**RECORD LIST**
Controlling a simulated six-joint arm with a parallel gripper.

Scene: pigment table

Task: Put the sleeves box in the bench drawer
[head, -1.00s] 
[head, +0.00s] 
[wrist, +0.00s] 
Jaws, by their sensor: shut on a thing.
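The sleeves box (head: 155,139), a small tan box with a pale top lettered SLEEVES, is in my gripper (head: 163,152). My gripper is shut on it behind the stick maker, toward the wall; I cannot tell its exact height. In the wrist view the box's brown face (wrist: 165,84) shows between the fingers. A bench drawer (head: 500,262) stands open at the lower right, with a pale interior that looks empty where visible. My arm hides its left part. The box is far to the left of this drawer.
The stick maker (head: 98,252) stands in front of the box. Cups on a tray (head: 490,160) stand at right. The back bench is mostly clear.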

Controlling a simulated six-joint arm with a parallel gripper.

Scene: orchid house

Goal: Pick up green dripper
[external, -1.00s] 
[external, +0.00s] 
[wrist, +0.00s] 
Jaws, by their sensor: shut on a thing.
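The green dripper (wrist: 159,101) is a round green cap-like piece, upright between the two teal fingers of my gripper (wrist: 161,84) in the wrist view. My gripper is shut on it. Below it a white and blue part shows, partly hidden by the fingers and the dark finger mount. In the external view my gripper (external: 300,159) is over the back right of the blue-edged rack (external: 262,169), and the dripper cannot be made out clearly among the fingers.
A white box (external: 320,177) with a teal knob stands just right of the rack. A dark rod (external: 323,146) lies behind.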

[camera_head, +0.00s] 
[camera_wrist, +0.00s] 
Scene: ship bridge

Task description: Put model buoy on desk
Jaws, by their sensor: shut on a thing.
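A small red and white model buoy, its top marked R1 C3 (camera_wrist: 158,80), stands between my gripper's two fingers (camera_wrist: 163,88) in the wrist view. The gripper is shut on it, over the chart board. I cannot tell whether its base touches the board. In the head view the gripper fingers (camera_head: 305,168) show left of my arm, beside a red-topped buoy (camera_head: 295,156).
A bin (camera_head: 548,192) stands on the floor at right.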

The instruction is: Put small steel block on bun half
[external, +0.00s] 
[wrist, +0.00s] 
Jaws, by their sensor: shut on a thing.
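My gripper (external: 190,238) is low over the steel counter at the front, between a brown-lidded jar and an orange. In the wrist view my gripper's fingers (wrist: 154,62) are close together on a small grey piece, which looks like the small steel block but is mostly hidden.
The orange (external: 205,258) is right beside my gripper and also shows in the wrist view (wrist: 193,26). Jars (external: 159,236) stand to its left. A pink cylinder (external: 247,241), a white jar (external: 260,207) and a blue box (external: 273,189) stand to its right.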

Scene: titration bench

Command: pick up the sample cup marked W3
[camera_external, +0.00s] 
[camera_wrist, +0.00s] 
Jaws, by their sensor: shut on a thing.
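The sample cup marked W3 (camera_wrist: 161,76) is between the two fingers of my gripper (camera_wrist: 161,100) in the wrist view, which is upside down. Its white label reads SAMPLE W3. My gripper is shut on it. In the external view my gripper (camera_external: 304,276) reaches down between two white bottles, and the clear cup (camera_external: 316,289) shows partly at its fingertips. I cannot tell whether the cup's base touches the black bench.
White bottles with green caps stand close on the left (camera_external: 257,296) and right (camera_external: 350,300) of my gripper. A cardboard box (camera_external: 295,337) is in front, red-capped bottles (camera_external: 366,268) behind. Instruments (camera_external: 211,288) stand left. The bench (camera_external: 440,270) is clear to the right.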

**INSTRUCTIONS TO FOLLOW**
Locate all lines in the listing above with the word "Scene". Copy them.

**OUTPUT OF THE EXERCISE**
Scene: pigment table
Scene: orchid house
Scene: ship bridge
Scene: titration bench

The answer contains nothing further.